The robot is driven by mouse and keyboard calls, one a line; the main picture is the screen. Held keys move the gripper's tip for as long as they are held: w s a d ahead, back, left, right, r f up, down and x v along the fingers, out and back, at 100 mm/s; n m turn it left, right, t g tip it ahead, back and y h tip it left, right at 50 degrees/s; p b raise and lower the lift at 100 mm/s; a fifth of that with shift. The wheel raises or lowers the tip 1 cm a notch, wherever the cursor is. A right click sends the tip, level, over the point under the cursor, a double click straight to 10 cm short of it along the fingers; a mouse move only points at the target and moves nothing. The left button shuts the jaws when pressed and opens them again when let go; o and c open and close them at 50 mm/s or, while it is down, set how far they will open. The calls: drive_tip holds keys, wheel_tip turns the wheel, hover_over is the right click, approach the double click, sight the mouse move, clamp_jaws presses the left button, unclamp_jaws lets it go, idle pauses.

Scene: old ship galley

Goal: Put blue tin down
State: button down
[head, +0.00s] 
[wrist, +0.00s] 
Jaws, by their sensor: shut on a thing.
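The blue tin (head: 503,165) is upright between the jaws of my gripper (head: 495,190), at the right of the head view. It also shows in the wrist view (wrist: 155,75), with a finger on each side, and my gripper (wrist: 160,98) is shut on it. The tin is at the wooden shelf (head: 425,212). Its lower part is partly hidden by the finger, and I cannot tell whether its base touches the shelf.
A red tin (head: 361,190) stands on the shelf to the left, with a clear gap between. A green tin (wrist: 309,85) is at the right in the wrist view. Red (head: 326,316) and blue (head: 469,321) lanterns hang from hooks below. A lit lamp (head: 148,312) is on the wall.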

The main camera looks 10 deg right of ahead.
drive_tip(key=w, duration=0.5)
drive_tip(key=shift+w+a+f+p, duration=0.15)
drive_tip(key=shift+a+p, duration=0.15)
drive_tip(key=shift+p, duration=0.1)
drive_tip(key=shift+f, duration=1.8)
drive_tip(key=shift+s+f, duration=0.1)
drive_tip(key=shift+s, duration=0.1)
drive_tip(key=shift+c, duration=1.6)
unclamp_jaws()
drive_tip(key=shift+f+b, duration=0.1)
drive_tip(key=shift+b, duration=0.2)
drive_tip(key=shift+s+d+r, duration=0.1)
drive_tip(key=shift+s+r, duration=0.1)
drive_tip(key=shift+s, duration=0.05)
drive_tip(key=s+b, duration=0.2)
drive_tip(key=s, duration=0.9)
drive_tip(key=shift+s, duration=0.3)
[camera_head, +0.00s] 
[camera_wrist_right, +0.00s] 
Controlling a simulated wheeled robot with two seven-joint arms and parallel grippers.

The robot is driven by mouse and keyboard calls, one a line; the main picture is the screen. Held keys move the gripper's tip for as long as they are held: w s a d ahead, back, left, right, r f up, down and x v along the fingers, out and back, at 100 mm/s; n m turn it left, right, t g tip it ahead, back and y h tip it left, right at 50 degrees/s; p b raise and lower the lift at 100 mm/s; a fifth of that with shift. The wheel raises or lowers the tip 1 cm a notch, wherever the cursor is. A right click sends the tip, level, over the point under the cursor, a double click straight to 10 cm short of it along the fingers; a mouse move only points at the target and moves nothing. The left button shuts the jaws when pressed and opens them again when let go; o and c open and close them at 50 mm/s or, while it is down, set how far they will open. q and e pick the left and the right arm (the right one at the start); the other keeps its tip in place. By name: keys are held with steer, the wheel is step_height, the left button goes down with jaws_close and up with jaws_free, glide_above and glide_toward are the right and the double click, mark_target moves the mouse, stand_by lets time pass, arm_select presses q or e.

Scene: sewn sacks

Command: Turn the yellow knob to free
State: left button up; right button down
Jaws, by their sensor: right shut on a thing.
*-*-*
## What the exercise asks
From the entries above, extract only the lines running from the one containing "[camera_wrist_right, +0.00s]" through the one containing "Controlling a simulated", inclusive.

## Task answer
[camera_wrist_right, +0.00s] 
Controlling a simulated wheeled robot with two seven-joint arms and parallel grippers.

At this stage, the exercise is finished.